Amiral Laurent Mérer : Si bien sûr, et je
pense d’ailleurs qu’on n’arrivera pas à résoudre ce conflit par la violence. Je
ne peux pas parler de Gaza car je n’y suis pas allé, en revanche je suis allé
aux alentours deGaza,
où j’ai pu voir des choses totalement interdites par le droit international,
notamment une zone sur le territoire palestinien dans laquelle ils n’ont pas le
droit d’aller et où il y a des systèmes de détection automatiques de présence
qui déclenchent automatiquement de la mitraille. Avec ça, il y a je ne sais
combien d’enfants palestiniens qui ont été cisaillés alors qu’ils venaient
juste récupérer un ballon sur ce terrain ! La situation est très complexe,
il faut donc regarder des deux côtés…
RT France : Parlant d’avenir, vous qui êtes un homme de la Marine nationale et un
spécialiste de stratégie, avez-vous une solution à ce conflit ?

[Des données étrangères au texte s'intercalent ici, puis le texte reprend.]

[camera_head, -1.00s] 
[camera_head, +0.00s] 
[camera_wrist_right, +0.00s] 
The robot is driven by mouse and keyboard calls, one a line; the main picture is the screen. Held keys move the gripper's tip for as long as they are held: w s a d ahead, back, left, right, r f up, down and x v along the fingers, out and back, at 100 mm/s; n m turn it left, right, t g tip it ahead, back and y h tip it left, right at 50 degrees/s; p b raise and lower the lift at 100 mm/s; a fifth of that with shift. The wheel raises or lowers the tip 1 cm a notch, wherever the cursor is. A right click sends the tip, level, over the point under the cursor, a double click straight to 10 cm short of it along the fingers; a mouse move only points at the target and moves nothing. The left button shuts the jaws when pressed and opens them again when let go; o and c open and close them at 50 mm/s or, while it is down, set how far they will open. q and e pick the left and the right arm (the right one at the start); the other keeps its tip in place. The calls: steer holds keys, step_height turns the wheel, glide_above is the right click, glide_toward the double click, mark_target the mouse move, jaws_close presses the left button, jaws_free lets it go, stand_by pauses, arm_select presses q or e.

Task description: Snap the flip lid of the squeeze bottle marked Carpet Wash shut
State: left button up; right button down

Amiral Laurent Mérer : Malheureusement à court
terme je ne vois pas de solution. Il est certain qu’il n’y a pas d’avenir si le
Hamas met des gosses en tant que boucliers et si Israël continue à développer
des colonies sur une terre qui ne lui appartient pas. Beaucoup d’anciens responsables
de la sécurité d’Israël le disent d’ailleurs, comme en atteste le
documentaire The Gate
Keepers, qui recueille les témoignages de six anciens du Shin Bet qui
portent un regard très critique sur la politique israélienne dont ils pensent
que la façon de procéder est inefficace et sans issue. Et pourtant le gouvernement
israélien continue…alors que partout, et même en Israël, les gens qui
réfléchissent un peu savent que ça ne mène nulle part ! Les Palestiniens
sont résignés et n’ont plus d’espoir mais vous savez, cette situation désespère
aussi les Israéliens : beaucoup ont peur pour l’avenir ! Après,
aucune paix n’est impossible, quand on voit ce que l’on a réussi à accomplir en
Europe avec nos voisins avec qui on a été si longtemps en guerre…Grace à nos
leaders éclairés, il n’y a plus de frontières et on vit en paix. Pour le
conflit israélo-palestinien, c’est peut être ça qu’il faudrait, des leaders
éclairés…
Il est certain qu’il n’y a pas d’avenir si le Hamas met des gosses en
tant que boucliers et si Israël continue à développer des colonies
RT France : Nous avons récemment interviewé des généraux
«frondeurs», tels que Tauzin ou Piquemal, qui n’hésitent pas à manifester leur
mécontentement ou à donner leur point de vue sur l’actualité. Inscrivez-vous
dans ce mouvement ?
Amiral Laurent Mérer : Vous savez, quand j’ai
eu des choses à dire et que j’ai voulu m’exprimer ou manifester mon désaccord,
je l’ai toujours fait, que ce soit avec les politiques ou dans mes livres. Il
est certain que mon passé me donne une certaine crédibilité, donc je veux en
profiter. Après, je ne fais le jeu d’aucun lobby ! Je suis juste mon
éthique et mes valeurs, je ne suis pas un frondeur. Dans le cadre de cette
mission en Palestine par exemple, j’ai voulu faire les choses dans le respect
des règles, et j’ai pris toutes les précautions pour ne pas interférer avec la
politique de mon pays dans la région : j’ai signalé mon séjour et ma
mission aussi bien au ministère des Affaires Etrangères avant de partir, qu’au
consulat de France en arrivant par exemple. Après, il est certain que je me
sens investi d’une mission après ce séjour, et que je compte bien profiter de
mes relations pour faire entendre aux bonnes personnes ce que j’ai pu constater
sur place. Je pense que c’est mon devoir.